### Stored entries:

========================================================================

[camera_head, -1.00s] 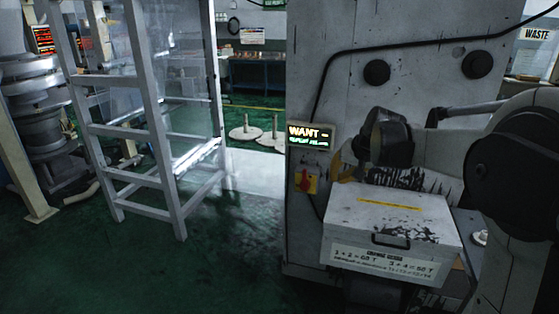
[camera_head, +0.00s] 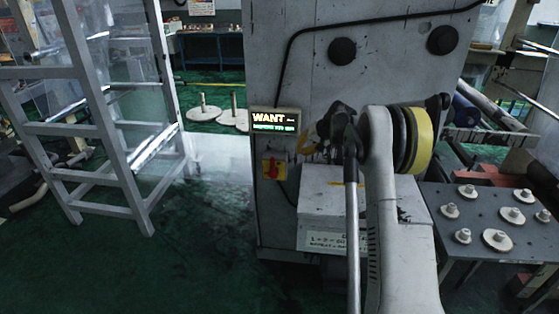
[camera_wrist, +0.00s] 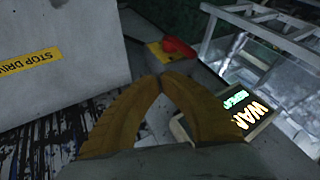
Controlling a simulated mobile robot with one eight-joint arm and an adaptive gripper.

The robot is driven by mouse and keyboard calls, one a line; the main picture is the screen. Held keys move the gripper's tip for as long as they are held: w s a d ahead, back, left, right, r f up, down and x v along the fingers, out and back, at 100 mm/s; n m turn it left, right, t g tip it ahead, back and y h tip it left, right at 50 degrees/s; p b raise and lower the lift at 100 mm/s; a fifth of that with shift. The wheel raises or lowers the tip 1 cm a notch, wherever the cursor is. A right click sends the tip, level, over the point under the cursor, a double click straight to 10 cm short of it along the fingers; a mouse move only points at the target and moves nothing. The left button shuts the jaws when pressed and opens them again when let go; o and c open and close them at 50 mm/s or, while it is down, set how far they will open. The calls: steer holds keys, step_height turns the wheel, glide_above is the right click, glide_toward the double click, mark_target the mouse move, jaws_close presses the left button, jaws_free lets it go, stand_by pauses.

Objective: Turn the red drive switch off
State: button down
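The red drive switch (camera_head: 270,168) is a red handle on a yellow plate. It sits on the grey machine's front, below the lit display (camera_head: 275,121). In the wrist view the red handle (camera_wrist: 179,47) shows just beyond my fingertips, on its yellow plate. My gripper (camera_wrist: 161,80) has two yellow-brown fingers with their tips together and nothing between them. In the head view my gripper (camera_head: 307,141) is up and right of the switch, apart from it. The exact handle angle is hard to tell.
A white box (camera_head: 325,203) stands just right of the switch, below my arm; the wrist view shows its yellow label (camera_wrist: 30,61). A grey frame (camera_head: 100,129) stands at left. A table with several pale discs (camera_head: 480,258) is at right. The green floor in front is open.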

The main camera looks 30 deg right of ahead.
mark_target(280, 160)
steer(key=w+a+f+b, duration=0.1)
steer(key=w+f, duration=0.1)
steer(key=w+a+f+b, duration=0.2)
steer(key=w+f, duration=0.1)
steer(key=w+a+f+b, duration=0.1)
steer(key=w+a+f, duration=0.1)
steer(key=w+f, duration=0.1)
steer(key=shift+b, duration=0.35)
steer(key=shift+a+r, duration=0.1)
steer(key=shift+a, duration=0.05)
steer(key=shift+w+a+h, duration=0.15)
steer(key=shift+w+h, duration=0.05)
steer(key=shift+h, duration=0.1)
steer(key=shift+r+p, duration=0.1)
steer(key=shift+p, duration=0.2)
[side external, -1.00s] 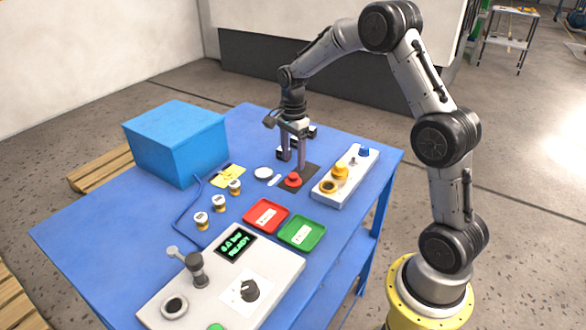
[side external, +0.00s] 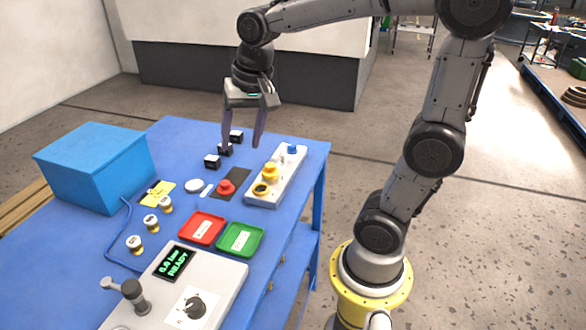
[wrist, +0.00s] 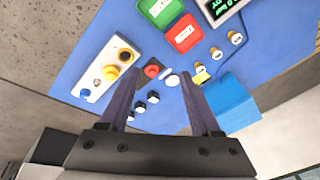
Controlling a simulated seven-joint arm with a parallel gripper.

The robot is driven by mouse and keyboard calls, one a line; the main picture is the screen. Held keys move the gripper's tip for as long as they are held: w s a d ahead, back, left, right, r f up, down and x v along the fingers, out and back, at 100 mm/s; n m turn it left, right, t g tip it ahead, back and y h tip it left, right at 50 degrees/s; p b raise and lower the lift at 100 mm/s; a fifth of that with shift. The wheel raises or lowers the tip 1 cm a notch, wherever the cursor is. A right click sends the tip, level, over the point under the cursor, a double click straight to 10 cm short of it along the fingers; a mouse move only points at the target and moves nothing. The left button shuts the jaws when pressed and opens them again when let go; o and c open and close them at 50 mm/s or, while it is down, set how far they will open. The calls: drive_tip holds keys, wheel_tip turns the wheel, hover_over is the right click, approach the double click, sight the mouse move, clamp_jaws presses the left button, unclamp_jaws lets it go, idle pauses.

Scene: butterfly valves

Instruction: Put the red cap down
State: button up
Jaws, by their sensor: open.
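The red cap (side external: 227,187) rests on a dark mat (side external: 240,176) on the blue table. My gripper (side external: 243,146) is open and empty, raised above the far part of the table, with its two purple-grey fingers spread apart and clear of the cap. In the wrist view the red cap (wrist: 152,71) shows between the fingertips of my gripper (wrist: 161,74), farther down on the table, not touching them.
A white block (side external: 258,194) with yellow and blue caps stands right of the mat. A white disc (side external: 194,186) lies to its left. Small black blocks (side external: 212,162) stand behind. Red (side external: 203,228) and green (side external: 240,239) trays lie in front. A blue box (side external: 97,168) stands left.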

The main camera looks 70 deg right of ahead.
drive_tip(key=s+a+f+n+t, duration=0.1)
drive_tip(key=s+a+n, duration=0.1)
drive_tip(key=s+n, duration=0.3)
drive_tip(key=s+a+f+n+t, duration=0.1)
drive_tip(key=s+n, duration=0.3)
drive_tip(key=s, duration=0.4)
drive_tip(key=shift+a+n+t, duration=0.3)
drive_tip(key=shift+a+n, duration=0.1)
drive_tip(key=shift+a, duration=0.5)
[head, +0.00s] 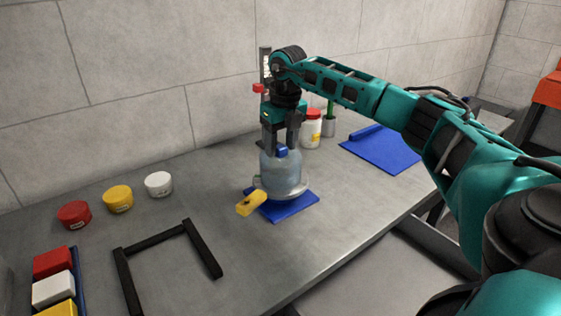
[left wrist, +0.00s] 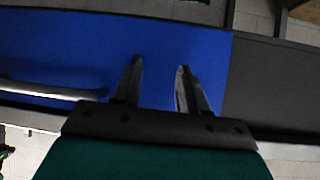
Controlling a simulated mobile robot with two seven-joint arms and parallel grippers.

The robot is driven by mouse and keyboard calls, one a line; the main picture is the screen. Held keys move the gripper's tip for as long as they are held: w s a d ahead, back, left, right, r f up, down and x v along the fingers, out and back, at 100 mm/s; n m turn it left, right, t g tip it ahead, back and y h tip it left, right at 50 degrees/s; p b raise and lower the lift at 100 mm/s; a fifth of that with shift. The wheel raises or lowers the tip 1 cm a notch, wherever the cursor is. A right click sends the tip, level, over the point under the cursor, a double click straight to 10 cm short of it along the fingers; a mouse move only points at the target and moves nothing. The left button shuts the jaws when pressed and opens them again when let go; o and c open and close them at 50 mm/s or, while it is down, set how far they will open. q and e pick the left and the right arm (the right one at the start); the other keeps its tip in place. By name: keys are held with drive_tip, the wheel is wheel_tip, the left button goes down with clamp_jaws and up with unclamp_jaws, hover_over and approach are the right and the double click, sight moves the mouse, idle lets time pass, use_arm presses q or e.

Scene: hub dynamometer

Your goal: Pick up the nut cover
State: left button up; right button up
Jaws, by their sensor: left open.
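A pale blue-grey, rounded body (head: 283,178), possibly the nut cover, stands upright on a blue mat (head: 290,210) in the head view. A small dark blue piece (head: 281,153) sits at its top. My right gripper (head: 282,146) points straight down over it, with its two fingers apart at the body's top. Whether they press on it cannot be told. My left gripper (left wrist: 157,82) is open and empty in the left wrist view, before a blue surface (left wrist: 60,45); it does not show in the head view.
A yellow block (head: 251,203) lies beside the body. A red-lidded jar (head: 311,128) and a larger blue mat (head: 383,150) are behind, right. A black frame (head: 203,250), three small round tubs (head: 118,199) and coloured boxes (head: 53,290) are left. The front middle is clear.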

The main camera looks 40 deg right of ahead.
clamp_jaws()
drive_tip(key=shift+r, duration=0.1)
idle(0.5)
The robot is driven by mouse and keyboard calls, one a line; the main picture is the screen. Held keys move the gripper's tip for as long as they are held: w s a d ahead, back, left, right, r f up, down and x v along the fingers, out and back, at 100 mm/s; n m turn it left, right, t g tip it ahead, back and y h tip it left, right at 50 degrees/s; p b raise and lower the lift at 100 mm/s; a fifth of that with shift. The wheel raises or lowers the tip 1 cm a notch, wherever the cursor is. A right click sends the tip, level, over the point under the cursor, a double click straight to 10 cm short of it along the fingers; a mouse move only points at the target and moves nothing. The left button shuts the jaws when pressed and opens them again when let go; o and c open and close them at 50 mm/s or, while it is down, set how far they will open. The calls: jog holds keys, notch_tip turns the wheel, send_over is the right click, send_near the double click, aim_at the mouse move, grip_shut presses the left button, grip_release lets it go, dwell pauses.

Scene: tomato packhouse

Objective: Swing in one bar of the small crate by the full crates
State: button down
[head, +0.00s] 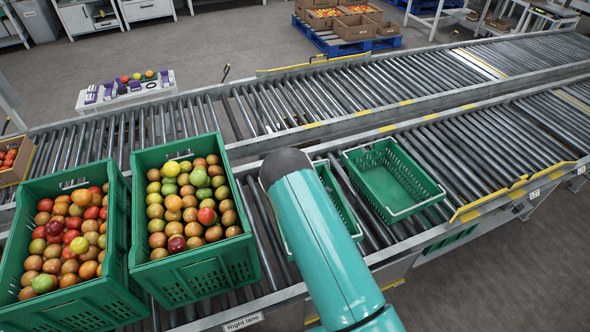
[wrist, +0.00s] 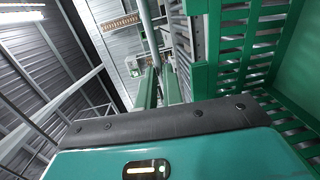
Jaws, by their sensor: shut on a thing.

========================================================================

### Stated problem:
Omit pictures; set down the rest of the material word for word.

### Task solution:
[camera_head, -1.00s] 
[camera_head, +0.00s] 
[camera_wrist, +0.00s] 
Controlling a simulated mobile robot with one eight-joint arm and an adaptive gripper.

The robot is driven by mouse and keyboard calls, one a line; the main picture is the screen. Held keys move the gripper's tip for as long as they are held: w s a d ahead, back, left, right, r f up, down and x v along the fingers, out and back, at 100 mm/s; n m turn it left, right, t g tip it ahead, back and y h tip it left, right at 50 degrees/s; p b raise and lower the lift at 100 mm/s; a fifth of that with shift. The wheel raises or lowers the tip 1 cm a notch, wherever the cursor is. A right click sends the tip, level, over the point under the cursor, a double click straight to 10 cm short of it along the fingers; a mouse move only points at the target and moves nothing. The left button shuts the jaws when pressed and opens them again when let go; o and c open and close them at 50 mm/s or, while it is down, set how far they will open. The calls: steer holds keys, step_height turns the wheel, glide_above is the right click, glide_toward the double click, mark_target the mouse move, jaws_close presses the left button, jaws_free lets it go, stand_by pauses.

Objective: Turn the red drive switch off
State: button down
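The red drive switch (camera_head: 270,168) is a red handle on a yellow plate. It sits on the grey machine's front, below the lit display (camera_head: 275,121). In the wrist view the red handle (camera_wrist: 179,47) shows just beyond my fingertips, on its yellow plate. My gripper (camera_wrist: 161,80) has two yellow-brown fingers with their tips together and nothing between them. In the head view my gripper (camera_head: 307,141) is up and right of the switch, apart from it. The exact handle angle is hard to tell.
A white box (camera_head: 325,203) stands just right of the switch, below my arm; the wrist view shows its yellow label (camera_wrist: 30,61). A grey frame (camera_head: 100,129) stands at left. A table with several pale discs (camera_head: 480,258) is at right. The green floor in front is open.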

The main camera looks 30 deg right of ahead.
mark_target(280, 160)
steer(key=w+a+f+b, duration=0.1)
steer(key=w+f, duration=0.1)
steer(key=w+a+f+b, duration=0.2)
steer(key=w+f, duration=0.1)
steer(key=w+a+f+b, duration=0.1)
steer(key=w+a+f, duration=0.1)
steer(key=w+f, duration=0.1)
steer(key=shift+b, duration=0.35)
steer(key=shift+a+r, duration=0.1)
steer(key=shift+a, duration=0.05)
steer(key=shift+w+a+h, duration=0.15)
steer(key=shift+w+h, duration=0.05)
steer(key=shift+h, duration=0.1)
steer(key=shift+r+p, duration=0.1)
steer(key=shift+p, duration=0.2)
[side external, -1.00s] 
[side external, +0.00s] 
[wrist, +0.00s] 
Controlling a simulated seven-joint arm with a parallel gripper.

The robot is driven by mouse and keyboard calls, one a line; the main picture is the screen. Held keys move the gripper's tip for as long as they are held: w s a d ahead, back, left, right, r f up, down and x v along the fingers, out and back, at 100 mm/s; n m turn it left, right, t g tip it ahead, back and y h tip it left, right at 50 degrees/s; p b raise and lower the lift at 100 mm/s; a fifth of that with shift. The wheel raises or lowers the tip 1 cm a notch, wherever the cursor is. A right click sends the tip, level, over the point under the cursor, a double click straight to 10 cm short of it along the fingers; a mouse move only points at the target and moves nothing. The left button shuts the jaws when pressed and opens them again when let go; o and c open and close them at 50 mm/s or, while it is down, set how far they will open. The calls: drive_tip holds keys, wheel_tip turns the wheel, hover_over is the right click, approach the double click, sight the mouse move, clamp_jaws presses the left button, unclamp_jaws lets it go, idle pauses.

Scene: butterfly valves

Instruction: Put the red cap down
State: button up
Jaws, by their sensor: open.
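The red cap (side external: 227,187) rests on a dark mat (side external: 240,176) on the blue table. My gripper (side external: 243,146) is open and empty, raised above the far part of the table, with its two purple-grey fingers spread apart and clear of the cap. In the wrist view the red cap (wrist: 152,71) shows between the fingertips of my gripper (wrist: 161,74), farther down on the table, not touching them.
A white block (side external: 258,194) with yellow and blue caps stands right of the mat. A white disc (side external: 194,186) lies to its left. Small black blocks (side external: 212,162) stand behind. Red (side external: 203,228) and green (side external: 240,239) trays lie in front. A blue box (side external: 97,168) stands left.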

The main camera looks 70 deg right of ahead.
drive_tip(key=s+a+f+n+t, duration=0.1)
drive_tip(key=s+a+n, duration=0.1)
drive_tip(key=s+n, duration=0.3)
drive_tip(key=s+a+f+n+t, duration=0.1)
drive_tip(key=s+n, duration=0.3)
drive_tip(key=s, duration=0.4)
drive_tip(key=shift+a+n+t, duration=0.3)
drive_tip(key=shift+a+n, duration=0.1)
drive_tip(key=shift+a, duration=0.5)
[head, +0.00s] 
[left wrist, +0.00s] 
Controlling a simulated mobile robot with two seven-joint arms and parallel grippers.

The robot is driven by mouse and keyboard calls, one a line; the main picture is the screen. Held keys move the gripper's tip for as long as they are held: w s a d ahead, back, left, right, r f up, down and x v along the fingers, out and back, at 100 mm/s; n m turn it left, right, t g tip it ahead, back and y h tip it left, right at 50 degrees/s; p b raise and lower the lift at 100 mm/s; a fifth of that with shift. The wheel raises or lowers the tip 1 cm a notch, wherever the cursor is. A right click sends the tip, level, over the point under the cursor, a double click straight to 10 cm short of it along the fingers; a mouse move only points at the target and moves nothing. The left button shuts the jaws when pressed and opens them again when let go; o and c open and close them at 50 mm/s or, while it is down, set how far they will open. q and e pick the left and the right arm (the right one at the start); the other keeps its tip in place. By name: keys are held with drive_tip, the wheel is wheel_tip, the left button goes down with clamp_jaws and up with unclamp_jaws, hover_over and approach are the right and the double click, sight moves the mouse, idle lets time pass, use_arm presses q or e.

Scene: hub dynamometer

Your goal: Pick up the nut cover
State: left button up; right button up
Jaws, by their sensor: left open.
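A pale blue-grey, rounded body (head: 283,178), possibly the nut cover, stands upright on a blue mat (head: 290,210) in the head view. A small dark blue piece (head: 281,153) sits at its top. My right gripper (head: 282,146) points straight down over it, with its two fingers apart at the body's top. Whether they press on it cannot be told. My left gripper (left wrist: 157,82) is open and empty in the left wrist view, before a blue surface (left wrist: 60,45); it does not show in the head view.
A yellow block (head: 251,203) lies beside the body. A red-lidded jar (head: 311,128) and a larger blue mat (head: 383,150) are behind, right. A black frame (head: 203,250), three small round tubs (head: 118,199) and coloured boxes (head: 53,290) are left. The front middle is clear.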

The main camera looks 40 deg right of ahead.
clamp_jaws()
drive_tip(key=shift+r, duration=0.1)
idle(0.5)
The robot is driven by mouse and keyboard calls, one a line; the main picture is the screen. Held keys move the gripper's tip for as long as they are held: w s a d ahead, back, left, right, r f up, down and x v along the fingers, out and back, at 100 mm/s; n m turn it left, right, t g tip it ahead, back and y h tip it left, right at 50 degrees/s; p b raise and lower the lift at 100 mm/s; a fifth of that with shift. The wheel raises or lowers the tip 1 cm a notch, wherever the cursor is. A right click sends the tip, level, over the point under the cursor, a double click straight to 10 cm short of it along the fingers; a mouse move only points at the target and moves nothing. The left button shuts the jaws when pressed and opens them again when let go; o and c open and close them at 50 mm/s or, while it is down, set how far they will open. The calls: jog holds keys, notch_tip turns the wheel, send_over is the right click, send_near the double click, aim_at the mouse move, grip_shut presses the left button, grip_release lets it go, dwell pauses.

Scene: tomato packhouse

Objective: Swing in one bar of the small crate by the full crates
State: button down
[head, +0.00s] 
[wrist, +0.00s] 
Jaws, by their sensor: shut on a thing.

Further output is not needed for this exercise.